RECORDED INFORMATION:
──────────

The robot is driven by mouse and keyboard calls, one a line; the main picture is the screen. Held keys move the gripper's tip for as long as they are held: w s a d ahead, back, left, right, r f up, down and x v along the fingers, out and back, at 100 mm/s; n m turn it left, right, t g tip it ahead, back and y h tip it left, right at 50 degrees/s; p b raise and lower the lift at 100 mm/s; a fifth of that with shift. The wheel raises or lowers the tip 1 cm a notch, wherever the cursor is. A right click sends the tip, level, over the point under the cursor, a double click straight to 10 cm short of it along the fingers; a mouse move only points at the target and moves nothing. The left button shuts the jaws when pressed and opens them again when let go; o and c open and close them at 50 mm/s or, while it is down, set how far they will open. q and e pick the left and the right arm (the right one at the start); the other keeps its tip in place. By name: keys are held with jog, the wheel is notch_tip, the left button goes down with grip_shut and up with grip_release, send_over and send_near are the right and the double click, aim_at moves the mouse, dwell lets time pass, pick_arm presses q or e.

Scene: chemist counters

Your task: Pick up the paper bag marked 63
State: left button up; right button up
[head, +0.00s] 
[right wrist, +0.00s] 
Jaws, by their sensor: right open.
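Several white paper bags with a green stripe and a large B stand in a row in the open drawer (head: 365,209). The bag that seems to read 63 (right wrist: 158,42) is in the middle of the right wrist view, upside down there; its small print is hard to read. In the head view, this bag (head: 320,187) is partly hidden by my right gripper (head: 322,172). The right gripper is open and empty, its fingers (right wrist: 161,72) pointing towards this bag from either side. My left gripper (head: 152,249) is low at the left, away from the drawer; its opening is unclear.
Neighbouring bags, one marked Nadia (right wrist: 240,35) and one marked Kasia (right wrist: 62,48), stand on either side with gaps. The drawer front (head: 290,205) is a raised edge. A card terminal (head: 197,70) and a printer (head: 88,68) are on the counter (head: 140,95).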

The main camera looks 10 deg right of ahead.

──────────

EXERCISE AIM: Please repeat the listing exactly, with nothing left out.

REPLY TO THE EXERCISE:
The robot is driven by mouse and keyboard calls, one a line; the main picture is the screen. Held keys move the gripper's tip for as long as they are held: w s a d ahead, back, left, right, r f up, down and x v along the fingers, out and back, at 100 mm/s; n m turn it left, right, t g tip it ahead, back and y h tip it left, right at 50 degrees/s; p b raise and lower the lift at 100 mm/s; a fifth of that with shift. The wheel raises or lowers the tip 1 cm a notch, wherever the cursor is. A right click sends the tip, level, over the point under the cursor, a double click straight to 10 cm short of it along the fingers; a mouse move only points at the target and moves nothing. The left button shuts the jaws when pressed and opens them again when let go; o and c open and close them at 50 mm/s or, while it is down, set how far they will open. q and e pick the left and the right arm (the right one at the start); the other keeps its tip in place. By name: keys are held with jog, the wheel is notch_tip, the left button goes down with grip_shut and up with grip_release, send_over and send_near are the right and the double click, aim_at moves the mouse, dwell lets time pass, pick_arm presses q or e.

Scene: chemist counters

Your task: Pick up the paper bag marked 63
State: left button up; right button up
[head, +0.00s] 
[right wrist, +0.00s] 
Jaws, by their sensor: right open.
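Several white paper bags with a green stripe and a large B stand in a row in the open drawer (head: 365,209). The bag that seems to read 63 (right wrist: 158,42) is in the middle of the right wrist view, upside down there; its small print is hard to read. In the head view, this bag (head: 320,187) is partly hidden by my right gripper (head: 322,172). The right gripper is open and empty, its fingers (right wrist: 161,72) pointing towards this bag from either side. My left gripper (head: 152,249) is low at the left, away from the drawer; its opening is unclear.
Neighbouring bags, one marked Nadia (right wrist: 240,35) and one marked Kasia (right wrist: 62,48), stand on either side with gaps. The drawer front (head: 290,205) is a raised edge. A card terminal (head: 197,70) and a printer (head: 88,68) are on the counter (head: 140,95).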

The main camera looks 10 deg right of ahead.

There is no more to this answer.